> _TASK DESCRIPTION_
Beginning with the line that contains "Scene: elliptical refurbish" and ending with the line that contains "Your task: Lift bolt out", reproduce each line exactly; include both and add nothing.

> _EXTRACTED RECORDS_
▼
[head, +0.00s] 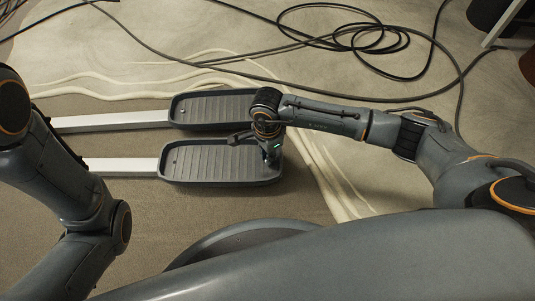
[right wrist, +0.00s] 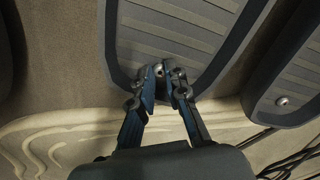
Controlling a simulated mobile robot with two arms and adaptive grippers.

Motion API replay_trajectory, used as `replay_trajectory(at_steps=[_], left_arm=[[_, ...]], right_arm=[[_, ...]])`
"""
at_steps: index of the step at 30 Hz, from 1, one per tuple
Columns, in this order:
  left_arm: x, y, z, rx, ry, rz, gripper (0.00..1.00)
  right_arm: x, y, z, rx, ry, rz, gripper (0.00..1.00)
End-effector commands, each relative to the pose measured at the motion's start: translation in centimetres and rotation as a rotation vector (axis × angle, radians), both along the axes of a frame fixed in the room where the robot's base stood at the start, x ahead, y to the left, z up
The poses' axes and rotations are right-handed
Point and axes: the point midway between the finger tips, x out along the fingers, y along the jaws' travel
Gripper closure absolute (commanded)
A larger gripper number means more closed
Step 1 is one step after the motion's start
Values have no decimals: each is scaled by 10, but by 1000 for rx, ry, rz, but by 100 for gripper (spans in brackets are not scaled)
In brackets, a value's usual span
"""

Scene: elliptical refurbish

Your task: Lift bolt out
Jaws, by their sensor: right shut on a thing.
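The near foot pedal (head: 220,165) is a dark ribbed tray on the floor. My right gripper (head: 270,158) points down at its right end. In the right wrist view my right gripper's two blue-edged fingers (right wrist: 166,76) meet at a small metal bolt (right wrist: 159,70) near the rounded end of this pedal (right wrist: 180,45). The fingers are shut on the bolt, and its round top shows between the tips. Whether the bolt is clear of its hole cannot be told. The head view hides it behind the gripper. My left arm shows at the left, but its gripper does not.
A far pedal (head: 212,110) lies parallel behind the near one; another bolt (right wrist: 282,101) sits in its end. Pale bars (head: 115,166) run left from both pedals. Black cables (head: 350,40) lie coiled on the floor behind. The floor right of the pedals is mostly open.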

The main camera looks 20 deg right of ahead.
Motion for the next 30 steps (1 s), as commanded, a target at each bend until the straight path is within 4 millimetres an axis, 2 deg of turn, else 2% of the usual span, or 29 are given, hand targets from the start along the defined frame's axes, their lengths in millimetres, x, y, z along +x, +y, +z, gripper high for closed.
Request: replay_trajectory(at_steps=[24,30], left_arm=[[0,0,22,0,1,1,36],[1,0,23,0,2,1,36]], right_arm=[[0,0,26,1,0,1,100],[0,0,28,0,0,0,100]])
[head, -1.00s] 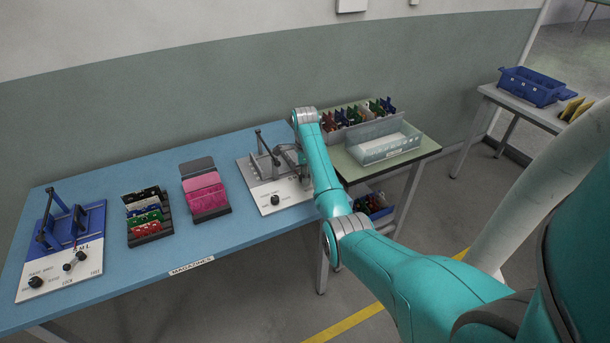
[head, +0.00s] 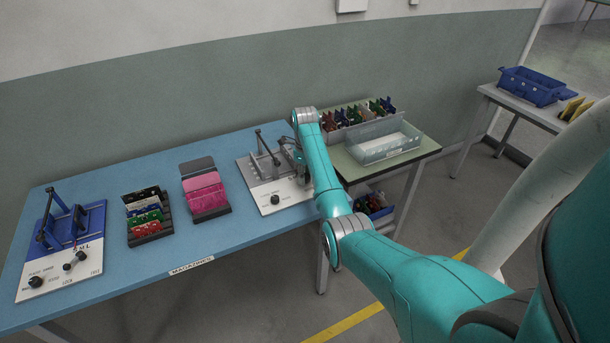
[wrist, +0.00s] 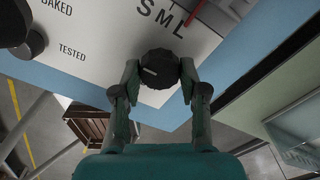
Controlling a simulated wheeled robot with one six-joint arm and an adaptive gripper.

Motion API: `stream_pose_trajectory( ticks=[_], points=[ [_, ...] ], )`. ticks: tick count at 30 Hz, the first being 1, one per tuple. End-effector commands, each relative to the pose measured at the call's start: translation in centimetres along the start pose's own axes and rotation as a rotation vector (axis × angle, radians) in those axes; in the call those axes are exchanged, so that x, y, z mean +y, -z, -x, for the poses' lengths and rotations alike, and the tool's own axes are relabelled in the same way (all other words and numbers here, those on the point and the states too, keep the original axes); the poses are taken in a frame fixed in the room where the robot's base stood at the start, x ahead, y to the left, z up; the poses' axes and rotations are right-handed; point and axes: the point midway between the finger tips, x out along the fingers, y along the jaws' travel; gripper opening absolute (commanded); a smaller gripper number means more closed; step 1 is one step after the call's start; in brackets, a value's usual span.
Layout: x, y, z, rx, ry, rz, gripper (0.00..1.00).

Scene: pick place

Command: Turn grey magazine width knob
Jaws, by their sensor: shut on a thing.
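The grey magazine (head: 243,173) stands at the right end of the blue table, with a white front panel and grey upright plates. Its width knob (wrist: 159,82) is round and black with a white pointer mark, below the letters S, M and L in the wrist view. The pointer mark is on the knob's left side in that view. My gripper (wrist: 160,66) has one finger on each side of this knob and is shut on it. In the head view my arm hides the width knob.
A second black knob (head: 275,200) sits on the same panel, and shows at the left in the wrist view (wrist: 32,43). A blue magazine (head: 93,215), a card rack (head: 152,230) and a pink-card rack (head: 212,213) stand left. A clear bin (head: 385,150) stands right.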

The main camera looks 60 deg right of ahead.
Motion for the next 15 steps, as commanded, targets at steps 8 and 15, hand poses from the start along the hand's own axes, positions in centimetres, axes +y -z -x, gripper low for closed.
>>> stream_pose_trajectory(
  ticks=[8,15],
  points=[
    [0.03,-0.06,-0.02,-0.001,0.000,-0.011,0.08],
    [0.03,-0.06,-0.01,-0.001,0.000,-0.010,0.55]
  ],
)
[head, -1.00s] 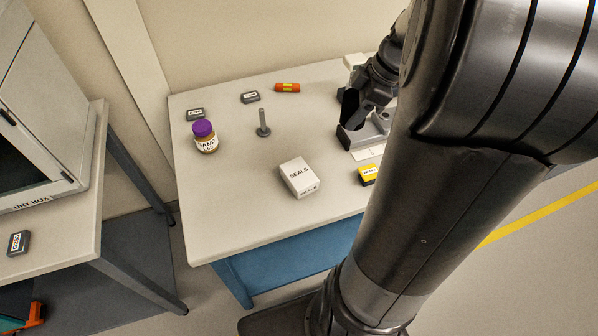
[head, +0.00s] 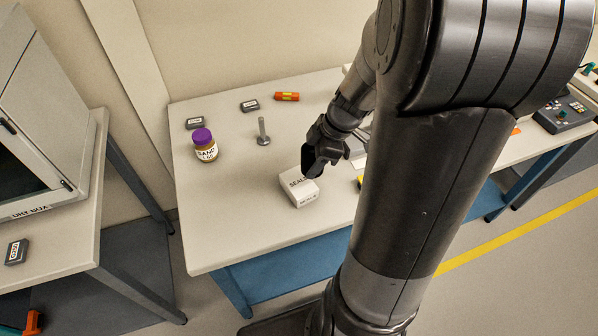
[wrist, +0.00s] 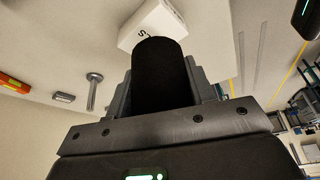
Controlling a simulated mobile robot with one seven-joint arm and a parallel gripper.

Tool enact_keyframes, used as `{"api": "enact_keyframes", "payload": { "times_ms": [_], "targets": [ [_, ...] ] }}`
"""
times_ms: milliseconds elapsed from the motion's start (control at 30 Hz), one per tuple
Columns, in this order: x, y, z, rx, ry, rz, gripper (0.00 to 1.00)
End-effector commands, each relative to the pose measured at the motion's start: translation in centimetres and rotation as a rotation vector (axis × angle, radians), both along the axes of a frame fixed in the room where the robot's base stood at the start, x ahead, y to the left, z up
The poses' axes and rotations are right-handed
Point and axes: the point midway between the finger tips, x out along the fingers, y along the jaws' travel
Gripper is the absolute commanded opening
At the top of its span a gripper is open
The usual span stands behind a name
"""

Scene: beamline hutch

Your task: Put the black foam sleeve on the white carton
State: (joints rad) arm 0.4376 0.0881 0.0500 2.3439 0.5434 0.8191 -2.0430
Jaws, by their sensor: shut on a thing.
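The black foam sleeve (wrist: 161,76) is between the two fingers of my gripper (wrist: 163,85), which is shut on it, in the wrist view. In the head view my gripper (head: 318,160) is over the back edge of the white carton (head: 299,188), with the dark sleeve (head: 307,160) at its tip. The carton, marked SEALS, lies flat on the table and also shows just beyond the sleeve in the wrist view (wrist: 157,20). I cannot tell whether the sleeve touches the carton. My gripper and the sleeve hide part of its top.
A purple-lidded jar (head: 204,146) and a grey upright post (head: 263,132) stand left of the carton on the table (head: 230,220).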

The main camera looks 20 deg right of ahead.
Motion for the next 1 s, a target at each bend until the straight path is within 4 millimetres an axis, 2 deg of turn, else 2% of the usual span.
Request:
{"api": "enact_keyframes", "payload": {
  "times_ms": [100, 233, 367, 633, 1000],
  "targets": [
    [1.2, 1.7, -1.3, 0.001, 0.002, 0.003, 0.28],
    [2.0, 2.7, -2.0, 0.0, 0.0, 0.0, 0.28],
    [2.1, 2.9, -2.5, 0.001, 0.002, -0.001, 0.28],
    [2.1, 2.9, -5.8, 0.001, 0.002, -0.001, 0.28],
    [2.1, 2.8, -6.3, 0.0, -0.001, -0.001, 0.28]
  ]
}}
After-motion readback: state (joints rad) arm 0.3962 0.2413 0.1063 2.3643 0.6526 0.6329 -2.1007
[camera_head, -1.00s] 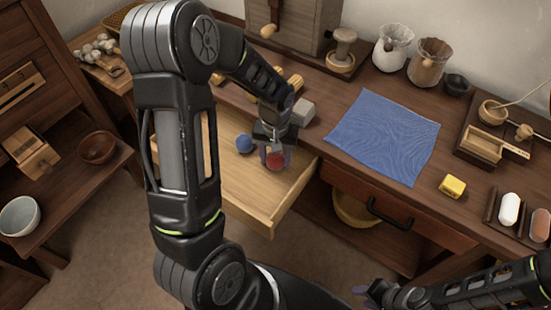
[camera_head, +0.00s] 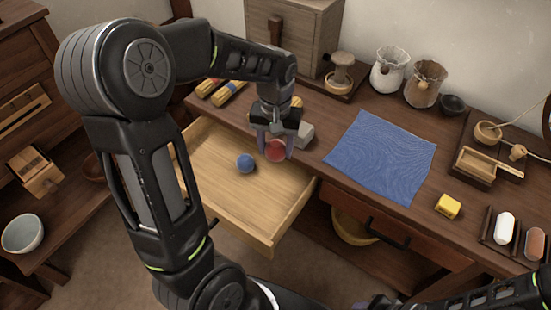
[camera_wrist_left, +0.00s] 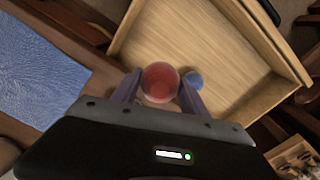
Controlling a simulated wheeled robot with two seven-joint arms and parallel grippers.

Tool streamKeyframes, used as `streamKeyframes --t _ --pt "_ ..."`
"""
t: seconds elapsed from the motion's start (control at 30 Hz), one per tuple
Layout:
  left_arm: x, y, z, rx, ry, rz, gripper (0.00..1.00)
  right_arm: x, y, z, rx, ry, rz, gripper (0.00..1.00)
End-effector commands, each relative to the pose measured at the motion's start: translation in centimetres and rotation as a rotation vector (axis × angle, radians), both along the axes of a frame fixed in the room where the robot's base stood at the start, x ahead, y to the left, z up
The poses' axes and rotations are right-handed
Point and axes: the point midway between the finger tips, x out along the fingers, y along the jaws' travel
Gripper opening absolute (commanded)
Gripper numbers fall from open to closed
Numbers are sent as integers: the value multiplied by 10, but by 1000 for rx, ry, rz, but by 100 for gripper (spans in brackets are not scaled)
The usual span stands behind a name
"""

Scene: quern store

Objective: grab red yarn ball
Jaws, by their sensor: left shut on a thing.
▲
> _TASK OUTPUT_
Scene: elliptical refurbish

Your task: Lift bolt out

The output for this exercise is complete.